Exercise task ▸ Check each line of the listing below for the string "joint", and copy the ones that have it.

[start Supplied material]

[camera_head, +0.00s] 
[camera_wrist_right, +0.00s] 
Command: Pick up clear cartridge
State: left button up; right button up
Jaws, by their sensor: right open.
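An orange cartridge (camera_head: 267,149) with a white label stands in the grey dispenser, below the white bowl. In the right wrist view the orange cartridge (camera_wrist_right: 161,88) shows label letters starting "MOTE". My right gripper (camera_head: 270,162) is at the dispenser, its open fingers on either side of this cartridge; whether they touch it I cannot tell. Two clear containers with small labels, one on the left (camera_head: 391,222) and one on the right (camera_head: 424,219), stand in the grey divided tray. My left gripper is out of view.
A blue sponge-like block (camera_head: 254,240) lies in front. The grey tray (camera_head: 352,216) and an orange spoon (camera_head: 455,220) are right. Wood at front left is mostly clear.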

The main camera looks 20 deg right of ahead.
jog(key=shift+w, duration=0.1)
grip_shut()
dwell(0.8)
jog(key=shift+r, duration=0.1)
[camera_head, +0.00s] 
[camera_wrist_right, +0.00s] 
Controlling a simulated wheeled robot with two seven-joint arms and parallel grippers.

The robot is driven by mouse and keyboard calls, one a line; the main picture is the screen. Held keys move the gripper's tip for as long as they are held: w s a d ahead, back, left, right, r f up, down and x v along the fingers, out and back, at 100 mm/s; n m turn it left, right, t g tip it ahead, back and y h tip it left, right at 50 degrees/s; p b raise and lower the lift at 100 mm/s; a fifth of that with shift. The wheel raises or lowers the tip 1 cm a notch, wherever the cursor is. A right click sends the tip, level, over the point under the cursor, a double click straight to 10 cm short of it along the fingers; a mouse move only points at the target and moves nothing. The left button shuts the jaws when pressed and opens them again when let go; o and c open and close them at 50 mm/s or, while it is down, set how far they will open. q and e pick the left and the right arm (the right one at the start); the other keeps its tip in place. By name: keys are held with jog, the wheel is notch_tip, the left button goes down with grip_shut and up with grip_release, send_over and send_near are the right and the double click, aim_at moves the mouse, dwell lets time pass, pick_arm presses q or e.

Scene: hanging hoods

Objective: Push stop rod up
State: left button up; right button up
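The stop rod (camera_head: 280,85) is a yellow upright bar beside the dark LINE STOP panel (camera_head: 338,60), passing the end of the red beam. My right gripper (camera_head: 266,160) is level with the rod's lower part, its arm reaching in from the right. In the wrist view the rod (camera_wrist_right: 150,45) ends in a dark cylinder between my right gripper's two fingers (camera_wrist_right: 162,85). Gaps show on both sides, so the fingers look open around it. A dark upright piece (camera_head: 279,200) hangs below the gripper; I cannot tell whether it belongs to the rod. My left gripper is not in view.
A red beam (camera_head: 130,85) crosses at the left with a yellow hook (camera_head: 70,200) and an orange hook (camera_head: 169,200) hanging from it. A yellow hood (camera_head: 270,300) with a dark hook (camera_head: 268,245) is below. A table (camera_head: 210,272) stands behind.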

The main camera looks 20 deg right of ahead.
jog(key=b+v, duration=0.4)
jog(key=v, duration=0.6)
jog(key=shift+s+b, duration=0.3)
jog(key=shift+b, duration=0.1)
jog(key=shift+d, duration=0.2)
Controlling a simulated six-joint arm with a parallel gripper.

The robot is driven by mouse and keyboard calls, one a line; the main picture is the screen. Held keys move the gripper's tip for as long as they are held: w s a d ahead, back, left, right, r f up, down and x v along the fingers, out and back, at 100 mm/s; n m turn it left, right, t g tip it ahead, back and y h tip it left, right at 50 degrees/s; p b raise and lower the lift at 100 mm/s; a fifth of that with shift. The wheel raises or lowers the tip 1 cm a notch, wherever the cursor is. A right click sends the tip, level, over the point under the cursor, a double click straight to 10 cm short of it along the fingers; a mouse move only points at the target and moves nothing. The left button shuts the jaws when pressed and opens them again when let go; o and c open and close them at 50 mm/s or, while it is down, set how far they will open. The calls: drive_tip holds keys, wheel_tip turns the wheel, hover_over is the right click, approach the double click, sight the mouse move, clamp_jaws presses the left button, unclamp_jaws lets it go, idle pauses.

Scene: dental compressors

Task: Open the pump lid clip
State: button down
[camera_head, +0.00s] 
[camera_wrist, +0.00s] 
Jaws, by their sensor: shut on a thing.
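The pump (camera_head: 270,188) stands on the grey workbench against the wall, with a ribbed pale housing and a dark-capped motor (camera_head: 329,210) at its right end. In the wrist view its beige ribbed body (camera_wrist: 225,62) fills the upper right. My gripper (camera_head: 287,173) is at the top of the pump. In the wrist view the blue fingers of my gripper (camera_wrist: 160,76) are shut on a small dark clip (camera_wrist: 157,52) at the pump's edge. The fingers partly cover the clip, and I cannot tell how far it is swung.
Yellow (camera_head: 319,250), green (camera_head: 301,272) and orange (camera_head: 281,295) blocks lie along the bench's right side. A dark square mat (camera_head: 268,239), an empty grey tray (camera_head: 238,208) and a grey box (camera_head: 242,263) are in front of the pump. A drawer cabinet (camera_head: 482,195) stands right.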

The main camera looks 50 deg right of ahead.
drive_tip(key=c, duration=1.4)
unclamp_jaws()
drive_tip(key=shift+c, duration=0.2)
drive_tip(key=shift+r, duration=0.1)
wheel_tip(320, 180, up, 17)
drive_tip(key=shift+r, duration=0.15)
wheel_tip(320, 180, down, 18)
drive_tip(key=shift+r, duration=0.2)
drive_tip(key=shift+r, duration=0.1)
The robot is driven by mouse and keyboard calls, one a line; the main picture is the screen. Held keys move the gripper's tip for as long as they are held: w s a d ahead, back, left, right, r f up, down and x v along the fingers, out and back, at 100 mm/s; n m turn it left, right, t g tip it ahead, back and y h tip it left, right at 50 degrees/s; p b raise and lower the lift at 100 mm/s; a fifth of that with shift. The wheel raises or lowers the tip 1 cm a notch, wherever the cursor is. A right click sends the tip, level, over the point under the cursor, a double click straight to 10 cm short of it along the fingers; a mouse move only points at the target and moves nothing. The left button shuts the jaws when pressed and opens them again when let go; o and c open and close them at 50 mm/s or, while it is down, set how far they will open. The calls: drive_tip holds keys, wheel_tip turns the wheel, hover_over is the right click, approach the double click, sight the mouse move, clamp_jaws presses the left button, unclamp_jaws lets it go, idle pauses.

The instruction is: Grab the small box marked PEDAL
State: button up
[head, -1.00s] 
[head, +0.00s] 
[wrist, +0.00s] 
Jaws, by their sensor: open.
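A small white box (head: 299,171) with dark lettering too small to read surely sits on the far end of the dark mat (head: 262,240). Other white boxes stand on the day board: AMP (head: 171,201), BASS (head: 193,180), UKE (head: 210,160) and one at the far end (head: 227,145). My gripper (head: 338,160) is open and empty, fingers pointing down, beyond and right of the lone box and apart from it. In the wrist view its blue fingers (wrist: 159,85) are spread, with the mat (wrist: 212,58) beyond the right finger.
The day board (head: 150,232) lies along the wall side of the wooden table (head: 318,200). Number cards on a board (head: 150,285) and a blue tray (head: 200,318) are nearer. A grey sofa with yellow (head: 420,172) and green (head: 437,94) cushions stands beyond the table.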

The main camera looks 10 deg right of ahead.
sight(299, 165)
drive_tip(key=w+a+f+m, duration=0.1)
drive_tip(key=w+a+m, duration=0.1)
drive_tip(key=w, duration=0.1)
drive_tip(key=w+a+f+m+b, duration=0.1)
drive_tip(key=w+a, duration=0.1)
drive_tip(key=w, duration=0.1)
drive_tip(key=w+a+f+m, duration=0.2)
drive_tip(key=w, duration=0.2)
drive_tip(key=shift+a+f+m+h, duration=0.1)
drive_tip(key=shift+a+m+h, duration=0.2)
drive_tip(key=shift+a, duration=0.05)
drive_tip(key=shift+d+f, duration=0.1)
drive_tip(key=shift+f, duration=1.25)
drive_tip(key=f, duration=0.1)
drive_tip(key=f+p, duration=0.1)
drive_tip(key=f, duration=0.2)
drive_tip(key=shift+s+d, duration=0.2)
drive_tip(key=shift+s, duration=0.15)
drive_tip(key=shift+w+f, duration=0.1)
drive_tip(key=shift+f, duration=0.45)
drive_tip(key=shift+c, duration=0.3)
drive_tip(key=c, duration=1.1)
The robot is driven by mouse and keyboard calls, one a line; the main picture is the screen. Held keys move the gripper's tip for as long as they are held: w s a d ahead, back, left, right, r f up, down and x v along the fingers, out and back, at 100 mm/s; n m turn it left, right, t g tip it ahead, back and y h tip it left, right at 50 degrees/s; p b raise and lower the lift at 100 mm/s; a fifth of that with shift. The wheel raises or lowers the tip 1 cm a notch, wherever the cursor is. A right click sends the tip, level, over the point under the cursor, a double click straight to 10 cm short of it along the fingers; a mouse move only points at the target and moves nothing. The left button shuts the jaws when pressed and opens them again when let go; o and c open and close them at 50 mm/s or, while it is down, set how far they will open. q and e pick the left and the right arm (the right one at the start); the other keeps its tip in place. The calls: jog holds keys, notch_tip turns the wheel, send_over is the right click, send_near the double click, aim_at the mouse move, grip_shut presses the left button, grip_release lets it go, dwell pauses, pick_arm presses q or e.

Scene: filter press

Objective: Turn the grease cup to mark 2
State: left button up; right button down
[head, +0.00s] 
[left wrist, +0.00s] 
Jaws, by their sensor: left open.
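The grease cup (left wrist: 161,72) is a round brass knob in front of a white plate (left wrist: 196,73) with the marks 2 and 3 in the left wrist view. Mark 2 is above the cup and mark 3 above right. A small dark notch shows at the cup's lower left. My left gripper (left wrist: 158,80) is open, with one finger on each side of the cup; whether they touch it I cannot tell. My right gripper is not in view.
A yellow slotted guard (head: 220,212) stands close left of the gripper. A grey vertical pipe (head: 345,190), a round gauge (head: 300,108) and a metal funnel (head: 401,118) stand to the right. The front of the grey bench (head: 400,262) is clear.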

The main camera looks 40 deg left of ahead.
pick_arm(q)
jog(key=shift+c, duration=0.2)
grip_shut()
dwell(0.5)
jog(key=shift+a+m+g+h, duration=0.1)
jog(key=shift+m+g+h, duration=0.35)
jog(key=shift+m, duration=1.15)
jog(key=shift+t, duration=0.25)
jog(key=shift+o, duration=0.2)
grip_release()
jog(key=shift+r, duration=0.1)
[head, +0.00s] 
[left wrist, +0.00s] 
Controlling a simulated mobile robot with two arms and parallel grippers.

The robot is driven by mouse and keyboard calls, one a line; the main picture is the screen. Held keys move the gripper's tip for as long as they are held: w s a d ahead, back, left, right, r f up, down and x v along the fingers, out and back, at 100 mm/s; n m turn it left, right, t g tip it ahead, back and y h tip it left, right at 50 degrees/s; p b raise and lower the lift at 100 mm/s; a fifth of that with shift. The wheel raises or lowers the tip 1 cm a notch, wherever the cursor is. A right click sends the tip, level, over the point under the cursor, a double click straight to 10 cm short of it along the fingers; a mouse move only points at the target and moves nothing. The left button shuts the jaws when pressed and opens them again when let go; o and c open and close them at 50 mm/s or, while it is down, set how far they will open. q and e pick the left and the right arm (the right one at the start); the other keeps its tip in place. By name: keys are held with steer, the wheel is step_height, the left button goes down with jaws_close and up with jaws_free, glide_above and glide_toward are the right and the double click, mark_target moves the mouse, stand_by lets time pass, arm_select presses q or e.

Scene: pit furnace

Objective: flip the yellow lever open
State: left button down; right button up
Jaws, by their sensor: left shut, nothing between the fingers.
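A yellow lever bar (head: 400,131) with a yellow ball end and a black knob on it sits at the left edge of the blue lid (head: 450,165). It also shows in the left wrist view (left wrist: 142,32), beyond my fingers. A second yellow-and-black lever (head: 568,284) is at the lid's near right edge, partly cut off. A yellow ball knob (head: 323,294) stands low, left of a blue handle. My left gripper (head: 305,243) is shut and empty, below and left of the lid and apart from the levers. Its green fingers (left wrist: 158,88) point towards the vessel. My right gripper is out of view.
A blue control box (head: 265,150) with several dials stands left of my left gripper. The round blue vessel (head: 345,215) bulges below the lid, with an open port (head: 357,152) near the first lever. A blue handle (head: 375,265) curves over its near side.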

[end Supplied material]

Completed exercise ▸
Controlling a simulated wheeled robot with two seven-joint arms and parallel grippers.
Controlling a simulated six-joint arm with a parallel gripper.

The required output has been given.